Dataset entries:
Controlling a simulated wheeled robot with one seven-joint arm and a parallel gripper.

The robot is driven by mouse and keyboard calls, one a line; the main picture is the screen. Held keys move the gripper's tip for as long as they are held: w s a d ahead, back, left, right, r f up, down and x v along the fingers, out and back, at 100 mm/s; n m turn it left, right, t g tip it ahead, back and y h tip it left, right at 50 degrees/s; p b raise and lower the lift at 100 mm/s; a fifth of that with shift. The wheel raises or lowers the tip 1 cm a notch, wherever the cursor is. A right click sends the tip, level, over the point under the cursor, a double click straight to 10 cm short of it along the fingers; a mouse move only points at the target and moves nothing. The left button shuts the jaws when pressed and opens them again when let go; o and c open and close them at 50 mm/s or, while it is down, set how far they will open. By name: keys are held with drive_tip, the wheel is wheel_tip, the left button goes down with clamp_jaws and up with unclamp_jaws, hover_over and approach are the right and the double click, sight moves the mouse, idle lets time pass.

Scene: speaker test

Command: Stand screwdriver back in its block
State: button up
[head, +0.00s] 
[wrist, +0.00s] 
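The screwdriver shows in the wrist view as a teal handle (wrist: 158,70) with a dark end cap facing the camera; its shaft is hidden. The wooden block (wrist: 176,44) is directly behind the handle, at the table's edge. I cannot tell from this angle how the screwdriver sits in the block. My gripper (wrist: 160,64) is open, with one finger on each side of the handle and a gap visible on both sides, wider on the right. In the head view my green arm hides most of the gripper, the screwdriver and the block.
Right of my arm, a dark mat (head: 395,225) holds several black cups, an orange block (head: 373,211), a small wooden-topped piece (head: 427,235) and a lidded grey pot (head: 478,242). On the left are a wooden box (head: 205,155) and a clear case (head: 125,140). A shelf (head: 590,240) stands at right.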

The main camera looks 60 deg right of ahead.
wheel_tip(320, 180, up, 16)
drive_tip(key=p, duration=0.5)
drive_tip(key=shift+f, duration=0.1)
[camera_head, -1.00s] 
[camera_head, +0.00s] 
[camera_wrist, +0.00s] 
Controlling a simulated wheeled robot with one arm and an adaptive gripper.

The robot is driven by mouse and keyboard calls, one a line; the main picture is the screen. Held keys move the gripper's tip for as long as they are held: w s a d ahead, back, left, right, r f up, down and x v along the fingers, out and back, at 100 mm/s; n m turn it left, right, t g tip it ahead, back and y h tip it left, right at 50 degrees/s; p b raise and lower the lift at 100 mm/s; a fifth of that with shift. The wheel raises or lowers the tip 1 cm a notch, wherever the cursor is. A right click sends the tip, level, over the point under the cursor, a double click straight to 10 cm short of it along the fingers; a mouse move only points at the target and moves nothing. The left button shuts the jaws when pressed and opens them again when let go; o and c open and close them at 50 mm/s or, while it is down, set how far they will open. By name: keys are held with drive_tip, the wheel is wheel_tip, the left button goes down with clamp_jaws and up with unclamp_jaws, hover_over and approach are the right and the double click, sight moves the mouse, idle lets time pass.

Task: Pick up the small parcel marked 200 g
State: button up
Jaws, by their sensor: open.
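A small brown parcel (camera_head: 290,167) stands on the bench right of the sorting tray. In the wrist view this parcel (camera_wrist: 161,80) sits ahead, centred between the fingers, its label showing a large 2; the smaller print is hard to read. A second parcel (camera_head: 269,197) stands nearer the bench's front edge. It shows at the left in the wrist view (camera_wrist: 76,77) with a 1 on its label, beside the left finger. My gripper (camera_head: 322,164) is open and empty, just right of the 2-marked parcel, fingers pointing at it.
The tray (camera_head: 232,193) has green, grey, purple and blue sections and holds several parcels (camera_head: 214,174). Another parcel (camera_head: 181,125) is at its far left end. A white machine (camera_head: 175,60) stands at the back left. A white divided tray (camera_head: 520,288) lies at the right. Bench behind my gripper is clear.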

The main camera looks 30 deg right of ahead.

Objective — Using the listing above, gather each line that holds the string "wheeled" and copy it.

Task response —
Controlling a simulated wheeled robot with one seven-joint arm and a parallel gripper.
Controlling a simulated wheeled robot with one arm and an adaptive gripper.

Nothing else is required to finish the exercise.